======== DATA SUPPLIED ========

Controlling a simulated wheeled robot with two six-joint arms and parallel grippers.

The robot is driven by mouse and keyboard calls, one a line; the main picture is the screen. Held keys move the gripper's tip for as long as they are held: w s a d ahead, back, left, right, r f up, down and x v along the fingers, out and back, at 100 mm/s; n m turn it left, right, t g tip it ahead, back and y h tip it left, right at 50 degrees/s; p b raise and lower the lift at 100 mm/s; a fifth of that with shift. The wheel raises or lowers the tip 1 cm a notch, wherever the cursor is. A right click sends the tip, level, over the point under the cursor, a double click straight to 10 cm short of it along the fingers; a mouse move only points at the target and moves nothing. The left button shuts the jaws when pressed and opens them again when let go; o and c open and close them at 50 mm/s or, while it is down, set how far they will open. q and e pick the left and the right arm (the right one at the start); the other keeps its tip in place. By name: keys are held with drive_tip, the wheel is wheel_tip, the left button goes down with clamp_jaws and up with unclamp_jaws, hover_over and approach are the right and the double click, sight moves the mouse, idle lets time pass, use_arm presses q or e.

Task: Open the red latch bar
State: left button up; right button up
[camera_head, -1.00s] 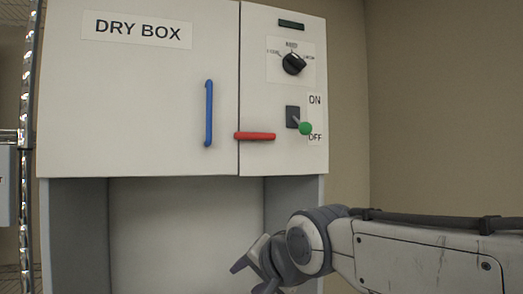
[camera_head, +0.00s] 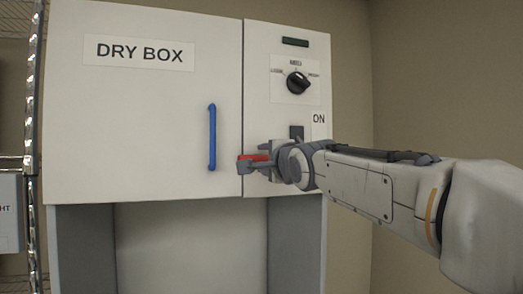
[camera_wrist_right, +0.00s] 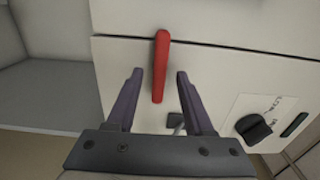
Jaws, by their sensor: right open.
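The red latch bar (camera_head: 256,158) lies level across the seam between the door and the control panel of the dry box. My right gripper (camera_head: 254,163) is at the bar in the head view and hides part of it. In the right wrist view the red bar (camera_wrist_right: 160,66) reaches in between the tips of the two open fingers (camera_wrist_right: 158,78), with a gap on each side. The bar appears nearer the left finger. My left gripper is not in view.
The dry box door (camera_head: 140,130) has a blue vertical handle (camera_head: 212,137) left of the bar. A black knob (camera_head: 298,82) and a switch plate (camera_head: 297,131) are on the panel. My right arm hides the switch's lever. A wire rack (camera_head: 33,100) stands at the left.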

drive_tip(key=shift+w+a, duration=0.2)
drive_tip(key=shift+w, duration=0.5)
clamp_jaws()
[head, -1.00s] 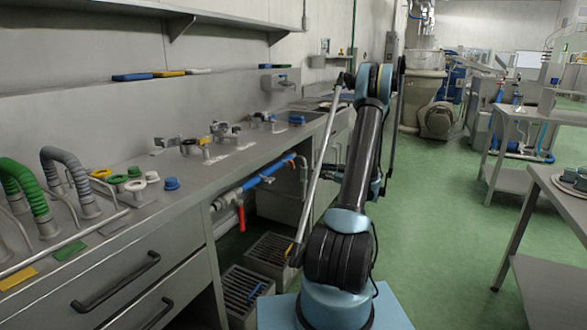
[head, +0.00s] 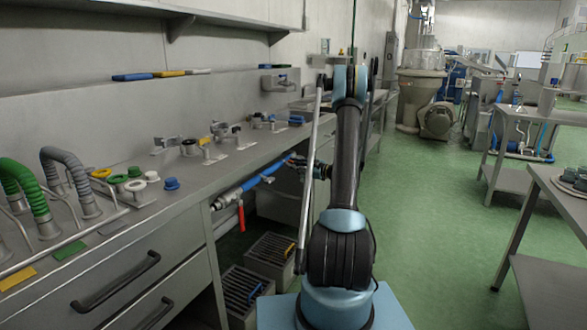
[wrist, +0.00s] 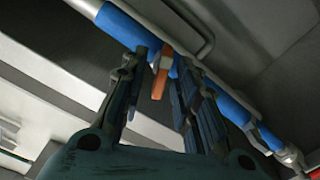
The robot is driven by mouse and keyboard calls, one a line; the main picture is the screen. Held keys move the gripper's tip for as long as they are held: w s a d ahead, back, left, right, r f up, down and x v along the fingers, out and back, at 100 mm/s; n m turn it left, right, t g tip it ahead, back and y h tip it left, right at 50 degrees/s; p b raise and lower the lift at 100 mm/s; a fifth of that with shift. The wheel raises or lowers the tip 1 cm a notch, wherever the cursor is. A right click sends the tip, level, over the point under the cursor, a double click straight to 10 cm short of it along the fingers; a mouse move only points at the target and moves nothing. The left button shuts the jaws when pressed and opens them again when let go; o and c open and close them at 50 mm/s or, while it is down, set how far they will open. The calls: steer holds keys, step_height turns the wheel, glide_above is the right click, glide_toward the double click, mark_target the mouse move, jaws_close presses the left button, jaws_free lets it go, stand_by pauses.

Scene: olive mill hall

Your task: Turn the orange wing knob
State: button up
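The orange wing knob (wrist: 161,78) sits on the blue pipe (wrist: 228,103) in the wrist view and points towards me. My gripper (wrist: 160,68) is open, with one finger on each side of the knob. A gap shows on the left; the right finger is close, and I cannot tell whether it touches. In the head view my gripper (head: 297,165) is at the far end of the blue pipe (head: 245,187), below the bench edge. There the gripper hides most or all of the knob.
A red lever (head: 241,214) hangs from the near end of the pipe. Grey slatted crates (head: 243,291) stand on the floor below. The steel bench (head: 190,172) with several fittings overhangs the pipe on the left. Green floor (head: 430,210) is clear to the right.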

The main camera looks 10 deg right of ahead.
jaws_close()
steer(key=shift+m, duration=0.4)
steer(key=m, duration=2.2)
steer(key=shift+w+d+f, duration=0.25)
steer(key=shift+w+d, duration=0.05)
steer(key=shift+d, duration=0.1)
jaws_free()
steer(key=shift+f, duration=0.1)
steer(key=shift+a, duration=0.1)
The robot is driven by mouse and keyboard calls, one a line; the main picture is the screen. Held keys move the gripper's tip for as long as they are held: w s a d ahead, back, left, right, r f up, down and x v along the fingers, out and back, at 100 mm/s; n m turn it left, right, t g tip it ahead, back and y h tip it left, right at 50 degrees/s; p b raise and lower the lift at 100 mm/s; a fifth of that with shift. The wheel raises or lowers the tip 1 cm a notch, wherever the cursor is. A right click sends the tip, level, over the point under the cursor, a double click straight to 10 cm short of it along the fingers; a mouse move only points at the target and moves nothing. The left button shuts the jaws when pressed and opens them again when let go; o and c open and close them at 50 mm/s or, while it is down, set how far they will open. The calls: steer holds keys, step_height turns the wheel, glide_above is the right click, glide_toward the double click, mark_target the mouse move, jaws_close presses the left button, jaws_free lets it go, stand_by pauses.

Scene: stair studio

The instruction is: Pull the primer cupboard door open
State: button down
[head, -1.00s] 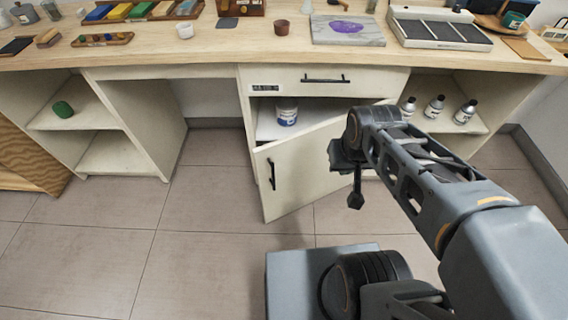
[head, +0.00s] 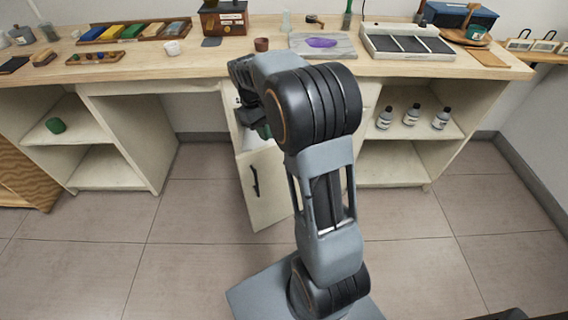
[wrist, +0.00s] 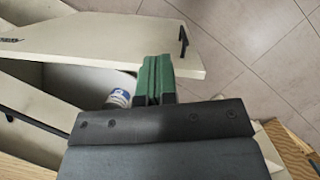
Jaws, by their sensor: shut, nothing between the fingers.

========

**WHAT IS NEEDED:**
Give every line of the material that includes the string "Scene".

**FINISHED EXERCISE:**
Scene: olive mill hall
Scene: stair studio

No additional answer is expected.